**What the task requires**
Copy all lines below containing "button".

· · · · · · ·

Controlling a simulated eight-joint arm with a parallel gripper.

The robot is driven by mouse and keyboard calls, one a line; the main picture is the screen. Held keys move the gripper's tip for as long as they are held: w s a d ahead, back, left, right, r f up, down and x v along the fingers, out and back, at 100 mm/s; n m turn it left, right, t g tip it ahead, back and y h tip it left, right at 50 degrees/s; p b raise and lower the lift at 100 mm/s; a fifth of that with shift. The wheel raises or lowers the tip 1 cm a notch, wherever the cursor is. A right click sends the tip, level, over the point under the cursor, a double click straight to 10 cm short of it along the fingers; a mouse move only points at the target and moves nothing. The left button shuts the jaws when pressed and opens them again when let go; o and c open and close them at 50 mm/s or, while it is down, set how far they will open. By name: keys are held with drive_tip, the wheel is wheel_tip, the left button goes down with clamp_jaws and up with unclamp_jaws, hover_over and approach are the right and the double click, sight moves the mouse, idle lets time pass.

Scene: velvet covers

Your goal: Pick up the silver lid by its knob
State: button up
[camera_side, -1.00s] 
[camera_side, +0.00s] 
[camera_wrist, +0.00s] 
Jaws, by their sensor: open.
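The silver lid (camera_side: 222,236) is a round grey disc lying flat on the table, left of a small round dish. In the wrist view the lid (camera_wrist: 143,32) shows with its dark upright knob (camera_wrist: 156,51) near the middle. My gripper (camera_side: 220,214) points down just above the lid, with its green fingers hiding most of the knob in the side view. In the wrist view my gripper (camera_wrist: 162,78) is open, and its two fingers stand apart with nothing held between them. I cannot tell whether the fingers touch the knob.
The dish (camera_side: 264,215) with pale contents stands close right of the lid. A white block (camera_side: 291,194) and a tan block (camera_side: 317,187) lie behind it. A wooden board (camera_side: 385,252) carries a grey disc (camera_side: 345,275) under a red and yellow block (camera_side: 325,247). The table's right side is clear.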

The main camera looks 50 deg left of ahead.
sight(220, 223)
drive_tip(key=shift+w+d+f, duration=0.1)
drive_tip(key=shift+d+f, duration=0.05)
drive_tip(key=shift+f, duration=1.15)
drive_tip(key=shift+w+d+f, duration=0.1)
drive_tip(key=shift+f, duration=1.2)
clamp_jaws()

· · · · · · ·

**Exercise response**
The robot is driven by mouse and keyboard calls, one a line; the main picture is the screen. Held keys move the gripper's tip for as long as they are held: w s a d ahead, back, left, right, r f up, down and x v along the fingers, out and back, at 100 mm/s; n m turn it left, right, t g tip it ahead, back and y h tip it left, right at 50 degrees/s; p b raise and lower the lift at 100 mm/s; a fifth of that with shift. The wheel raises or lowers the tip 1 cm a notch, wherever the cursor is. A right click sends the tip, level, over the point under the cursor, a double click straight to 10 cm short of it along the fingers; a mouse move only points at the target and moves nothing. The left button shuts the jaws when pressed and opens them again when let go; o and c open and close them at 50 mm/s or, while it is down, set how far they will open. By name: keys are held with drive_tip, the wheel is wheel_tip, the left button goes down with clamp_jaws and up with unclamp_jaws, hover_over and approach are the right and the double click, sight moves the mouse, idle lets time pass.
State: button up

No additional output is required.